DES RETOMBÉES POSITIVES ?
Une fois les trophées
remportés, les médailles décernées et les spectateurs rentrés chez eux,
de tels chantiers pourraient théoriquement avoir des retombées très
positives pour Rio. Mais les gens qui risquent de voir leur maison
démolie les voient désormais comme des menaces.
Bon nombre d’habitants de Providência ont le sentiment d’être chassés
parce que leur quartier ne cadre pas avec l’image de cité olympique que
veulent donner les autorités. « Providência est vue comme un point noir », déplore Alessandra.
Elle a le sentiment que sa maison et celles de ses voisins sont
gênantes, situées comme elles sont à proximité du port et d’une des
grandes artères de la ville, l’avenue du président Vargas. Le port fait
l’objet d’un vaste projet de renouvellement urbain baptisé « Port
Merveille ». Son objectif est de promouvoir des investissements massifs
dans la région en modernisant le port, en construisant des musées et des
immeubles commerciaux et en favorisant le tourisme.
Selon Alessandra, les autorités « voient le bidonville comme un obstacle au beau milieu de la zone portuaire ». Les expulsions y ont déjà débuté, ainsi que dans d’autres quartiers de la ville.
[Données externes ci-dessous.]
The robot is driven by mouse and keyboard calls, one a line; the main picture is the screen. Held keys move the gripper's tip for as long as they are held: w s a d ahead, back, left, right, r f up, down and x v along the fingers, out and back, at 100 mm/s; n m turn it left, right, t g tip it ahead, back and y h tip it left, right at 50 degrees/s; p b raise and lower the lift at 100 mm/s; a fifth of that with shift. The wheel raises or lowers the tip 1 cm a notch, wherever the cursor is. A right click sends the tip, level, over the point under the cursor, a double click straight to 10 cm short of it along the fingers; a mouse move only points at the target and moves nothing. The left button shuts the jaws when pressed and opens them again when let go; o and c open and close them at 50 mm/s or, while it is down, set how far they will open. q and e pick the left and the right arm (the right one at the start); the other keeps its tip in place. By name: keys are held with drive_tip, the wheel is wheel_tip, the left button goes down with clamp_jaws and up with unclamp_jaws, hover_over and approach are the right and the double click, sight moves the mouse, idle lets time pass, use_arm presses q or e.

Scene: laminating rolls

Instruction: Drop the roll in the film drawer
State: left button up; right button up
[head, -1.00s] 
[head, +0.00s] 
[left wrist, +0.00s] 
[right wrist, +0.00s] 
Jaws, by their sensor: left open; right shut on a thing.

Les autorités municipales ont également lancé à Providência un
chantier baptisé « Projet immobilier Carioca », comprenant la
construction, de février 2011 à janvier 2014, de lignes de tramway et de
funiculaire qui « font partie des retombées positives de l’accueil des Jeux olympiques par la municipalité ».
SOUS PRESSION
Mais beaucoup de gens jettent un
regard sceptique sur la mise en œuvre de ce projet et d’autres chantiers
analogues. Lorsque les expulsions ont débuté à Providência, en 2011,
des dizaines de familles ont quitté leur domicile en échange d’une aide
financière destinée à couvrir leurs frais de location. On leur a dit
qu’on leur construirait de nouveaux appartements et qu’elles pourraient
emménager en 2012. Pour l’instant, rien de tel ne s’est produit. Elles
redoutent désormais que cette aide financière se tarisse sans que de
nouveaux logements leur aient été proposés.
Les familles qui sont restées sont obligées de vivre au milieu des
maisons en ruine de leurs voisins expulsés. Les amas de décombres et les
flaques stagnantes d’eaux usées attirent les insectes et rendent la vie
de plus en plus morne dans le quartier.
Lors d’une enquête récente d’Amnesty sur la situation sur place, des
habitants nous ont également confié qu’ils se sentaient menacés,
intimidés et pressés de quitter leur maison et d’accepter l’offre des
autorités d’être réinstallés ailleurs.
La situation s’est améliorée lorsqu’une poignée d’habitants a
consulté des avocats de l’assistance judiciaire publique. Un tribunal a
ordonné aux autorités de fournir des informations plus détaillées sur
les projets d’urbanisme et de réinstallation des habitants. Il leur a
également demandé d’effectuer une étude d’impact et de suspendre le
chantier du projet Carioca ainsi que toutes les expulsions de
Providência en attendant les conclusions de cette étude.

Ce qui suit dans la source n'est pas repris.